読書日記:ヴィーナスシティ

ヴィーナスシティというSFを読んだ。
舞台は高度に情報化が進んだ日本。
そして、その情報化が生んだネット上の仮想現実世界”ヴィーナス・シティ”この世界の中では誰もが現実とは異なる思いのままの姿を得られる…。ジェンダーさえも。
主人公は森口咲子(サキ)。いつものように仮想世界へのダイブを楽しんでいたサキはなじみの店で、ある女性を助けたことから思わぬ犯罪へと巻き込まれていく・・・。

と、ま、あらすじはこんなもんでしょうか。
感想は読み始めは楽しく。ま、ありがちだけど、それは10年前のものということで、そのころの小説としては適切な内容だったんだろうと。今のネットインフラの整いようとかみてると、仮想現実がどったらっていうのは、それほどインパクトのある世界設定ではないからなぁ。基本オプションの一つってところか。

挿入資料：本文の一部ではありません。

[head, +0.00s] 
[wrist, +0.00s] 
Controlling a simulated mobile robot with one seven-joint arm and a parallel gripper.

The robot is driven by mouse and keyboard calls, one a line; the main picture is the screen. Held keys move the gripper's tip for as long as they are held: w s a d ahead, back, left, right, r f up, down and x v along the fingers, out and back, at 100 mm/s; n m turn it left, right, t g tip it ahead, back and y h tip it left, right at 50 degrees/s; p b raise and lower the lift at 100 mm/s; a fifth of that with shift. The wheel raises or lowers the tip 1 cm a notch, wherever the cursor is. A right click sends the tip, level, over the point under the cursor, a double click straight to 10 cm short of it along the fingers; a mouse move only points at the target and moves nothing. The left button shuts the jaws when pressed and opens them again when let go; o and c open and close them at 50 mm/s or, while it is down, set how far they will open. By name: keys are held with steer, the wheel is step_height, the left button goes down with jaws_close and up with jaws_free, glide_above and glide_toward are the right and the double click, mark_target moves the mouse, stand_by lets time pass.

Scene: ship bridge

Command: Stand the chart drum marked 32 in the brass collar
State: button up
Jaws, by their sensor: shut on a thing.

しかし、だ、非常に終わりかたに不満がある。そこまでもりあげといて、そんな終わりかよと。まぁ、これも10年前の小説だから仕方ないのかとは思うけど、最後はやっぱり嫌いだなー。こう肩透かしをくらったような感じだ。お前はRPGのラスボスかとつっこみたくなってしまった。いや、むしろゲーム側が真似たんだろけどさ。
でもありがちだよなー。

追記 2008/12/04 ネタバレ注意?
何故自分がこのような展開が気に食わないか、自分なりに考えてみた。
この小説の最後に出てくるのは、その小説の設定世界における絶対者的な存在だ。そしてその絶対者というのはその世界設定を壊しかねない矛盾を孕んでいる。
ちょうど、我々の世界における神の存在のように。(ここでの神は一神教の神を指す。世界を創造したとかあれね。ちなみに自分の宗教的バックグラウンドは仏教と神道です。)
作者は少なくとも小説を書く上で、緻密な世界設定を行うはずである。簡単に言うと登場人物は何はできて何はできないか、という。
登場人物はその設定にそむくような行動は取れないし、だからこそ、その登場人物の中に様々な感情が生まれ、迷い、葛藤、ジレンマを通し彼らは行動を選択し成長するものはし、生きるものは行き、死ぬものは死ぬ。そしてその世界設定が自分の理解の範疇であれば、何故、登場人物ががその行動をとったか、何故悩んだり、自分は様々な感情を抱いたか理解することができ、ときにそれに共感したり、それに反感を覚えたりできる。そういうのが自分にとっては非常に楽しい。

しかし、だ。
その小説である種の絶対者がいきなり登場するとする。この存在は世界設定に左右されない。そのような制約を与えられない。そして彼らは登場人物に助言を与えたり、敵対したりする。あるいは味方だったり敵だったりした奴が実はそういう奴でした、というオチがあったりする。

そうすると、だ。
世界崩壊ですよ。せっかく作者が緻密に積み上げてきた、登場人物の行動のロジックが一気に崩れてしまう。オマエソコデデテクルンヤッタラモットハヤクデテキテチャッチャトハナシツケロヤ!
という気分になる。はぁ?絶対者なりに理由がある?そんなん知らんはぼけぇ。ほんなくだらん世界設定度外視した理由を後付でするなと。私は言いたいわけです。もうねこいつが最後に出てきたときは最悪ですね。最後の最後で小説が崩壊を起こす。そしてそれがなんとも後味が悪い。
そんな感覚を上の小説を読んで味わったのでした。
ああ、"数学的にありえない"を読んだときに味わった気分もこんな感じだったな。今、それが分かった。
これでスッキリした。

さらに追記 2008/12/04
これってギリシア演劇でデウス・エクス・マキナが批判された理由そのまんまやないかーい。久しぶりに世界史の知識が蘇ったので、一人つっこみをいれておく。